Elle est aussi humaine. C’est la possibilité pour un entrepreneur local de voir ses produits voguer vers l’Europe. C’est la potentialité pour un jeune travailleur de bâtir une carrière porteuse de sens. C’est la perspective pour une communauté de rayonner à l’international. Voilà une richesse plus discrète, mais ô combien précieuse !
Une présence silencieuse, mais essentielle
L’un des constats les plus clairs depuis mon arrivée, c’est cette volonté sincère des citoyens de mieux comprendre. Pas nécessairement de s’opposer, mais de savoir. De quoi sont faites les activités portuaires ? Quels mécanismes assurent leur sécurité, leur transparence, leur durabilité ? Ce désir d’être informé est sain et stimulant.
Il trouve un écho vibrant chez les gens de l’industrie.

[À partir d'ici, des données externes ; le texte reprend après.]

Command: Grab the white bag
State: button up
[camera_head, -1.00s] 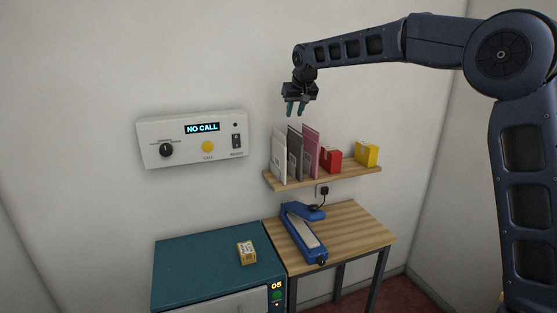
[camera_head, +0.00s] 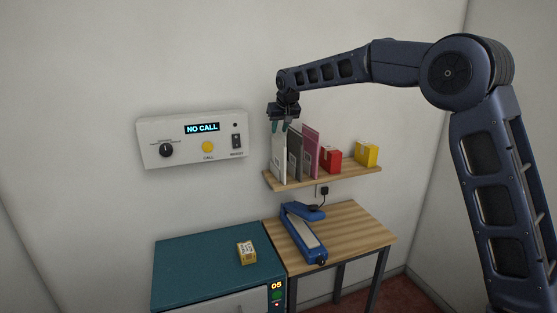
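The white bag (camera_head: 279,163) stands upright at the left end of the wooden wall shelf, left of a grey bag (camera_head: 295,157) and a pink bag (camera_head: 311,150). My gripper (camera_head: 280,127) points down at the top of the white bag.
The shelf (camera_head: 345,174) also holds a red box (camera_head: 331,159) and a yellow box (camera_head: 367,153). A control panel (camera_head: 193,139) reading "NO CALL" is on the wall at left.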

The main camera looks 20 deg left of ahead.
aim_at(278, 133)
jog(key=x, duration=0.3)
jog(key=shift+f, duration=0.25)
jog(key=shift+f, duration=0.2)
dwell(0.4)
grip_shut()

Ce qui m’a touchée, c’est leur passion, leur accueil, leur sens du devoir. Gestionnaires, travailleurs, partenaires : tous m’ont reçue avec une générosité et une envie commune de faire mieux. Mieux expliquer. Mieux collaborer. Mieux intégrer le port à la ville.
L’industrie maritime ne fait pas souvent la une des journaux. Elle travaille dans l’ombre, discrète. Et pourtant, elle est partout. Dans notre essence, nos aliments, nos matériaux de construction. Elle relie le monde à notre quotidien commun un courant invisible, mais constant.
Aujourd’hui, dans un contexte où les chaînes logistiques sont fragilisées, où l’autonomie énergétique et alimentaire devient centrale, ce rôle prend une nouvelle importance. Le Port de Québec, en particulier, agit comme une porte ouverte sur d’autres marchés. Une alternative face aux secousses politiques, une solution pour les entreprises d’ici à mieux se projeter, à mieux résister, à mieux prospérer.
Ce n’est pas seulement une question de tonnage. C’est une question de présence. De résilience. D’intelligence collective. L’industrie maritime est un socle. Un appui pour nos économies régionales. Un pont entre notre territoire et le reste du monde.